Math is really important

So recently I have been very inspired by YouTube videos by Bernadette Banner (https://www.youtube.com/channel/UCSHtaUm-FjUps090S7crO4Q), Cathy Hay (https://www.youtube.com/channel/UCWmQGoSY-lmWlakti_Br3cQ), and Enchanted Rose Cosumes (https://www.youtube.com/channel/UCTCC06epSupQR7Fc_a7dBag) to draft and sew my own Victorian walking skirt pattern. I purchased the book Authentic Victorian Dressmaking Techniques Dover Fashion and Costumes and then started marking the patterns and styles that I was interested in. I selected my favorite which was a seven panel skirt. So what does this have to do with math? Read on...

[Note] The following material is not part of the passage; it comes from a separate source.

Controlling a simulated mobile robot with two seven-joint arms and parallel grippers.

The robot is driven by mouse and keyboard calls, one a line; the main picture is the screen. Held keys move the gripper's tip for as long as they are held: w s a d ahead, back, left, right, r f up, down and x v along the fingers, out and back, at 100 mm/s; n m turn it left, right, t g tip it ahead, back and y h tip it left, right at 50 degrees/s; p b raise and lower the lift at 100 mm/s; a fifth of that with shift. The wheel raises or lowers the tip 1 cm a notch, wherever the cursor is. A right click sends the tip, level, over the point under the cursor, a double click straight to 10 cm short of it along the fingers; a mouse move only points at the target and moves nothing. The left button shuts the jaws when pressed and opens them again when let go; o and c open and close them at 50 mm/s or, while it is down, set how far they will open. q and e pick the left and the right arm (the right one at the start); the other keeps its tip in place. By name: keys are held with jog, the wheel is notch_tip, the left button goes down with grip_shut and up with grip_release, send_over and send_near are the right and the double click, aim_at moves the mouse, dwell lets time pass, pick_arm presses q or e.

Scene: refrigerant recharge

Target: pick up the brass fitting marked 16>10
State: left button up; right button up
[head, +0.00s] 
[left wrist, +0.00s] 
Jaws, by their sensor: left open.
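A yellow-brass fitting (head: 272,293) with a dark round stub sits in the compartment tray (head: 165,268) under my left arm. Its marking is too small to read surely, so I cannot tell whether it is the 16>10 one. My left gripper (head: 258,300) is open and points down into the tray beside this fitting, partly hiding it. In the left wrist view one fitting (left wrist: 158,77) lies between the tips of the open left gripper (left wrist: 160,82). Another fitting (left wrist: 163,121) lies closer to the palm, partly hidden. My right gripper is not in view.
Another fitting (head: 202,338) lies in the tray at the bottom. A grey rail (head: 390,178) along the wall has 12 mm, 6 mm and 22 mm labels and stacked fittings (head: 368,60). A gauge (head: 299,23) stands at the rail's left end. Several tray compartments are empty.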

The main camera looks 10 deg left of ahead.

I set up my kitchen table to hold my drafting paper. Got my waist measurements, the lengths I wanted measured, and my hips. No problem right? Well here is the math part. In order to accurately have a waist that will not be too big or too small you do need to divide your waist measurement by the number of panels in the skirt. This would seem like a no brainer however here is where I messed up. I made my four pattern pieces (front piece cut on a fold, two side pieces and a back piece) and then started my muslin (aka ducky-bunny, aka mock up). I had allowed for 1/2 inch seam allowances. Sewed up my muslin and....I could fit at least 4 of me in the muslin. OMG! I am no toothpick but I am not that big. So where did I go wrong? It was all in the math.


If you note the bold text above I state that you divide your waist by the number of panels in the skirt. I divided my waist by the number of pattern pieces I was making. Trust me the difference between dividing my waist between 7 and dividing by 4 is HUGE. Thankfully since I was using an old sheet as a muslin to test my pattern it was easy to adjust and correct. I took the muslin and set each seam where on my body I wanted them to fall. I then adjusted my muslin to fit. Transferred these changes to my pattern and then cut my actual skirt fabric.


So now I have the perfect fitting skirt right? Well yes and no. I added a zipper which was not in the original pattern so this did adjust my fit. I also had changed my diet and exercise level which meant that between the time I made my muslin and started wearing my skirt I had actually lost weight. This change of size is actually one thing I like about making my own clothing, I can easily adjust the size to refit myself. So I definitely learned from this experience that math is important.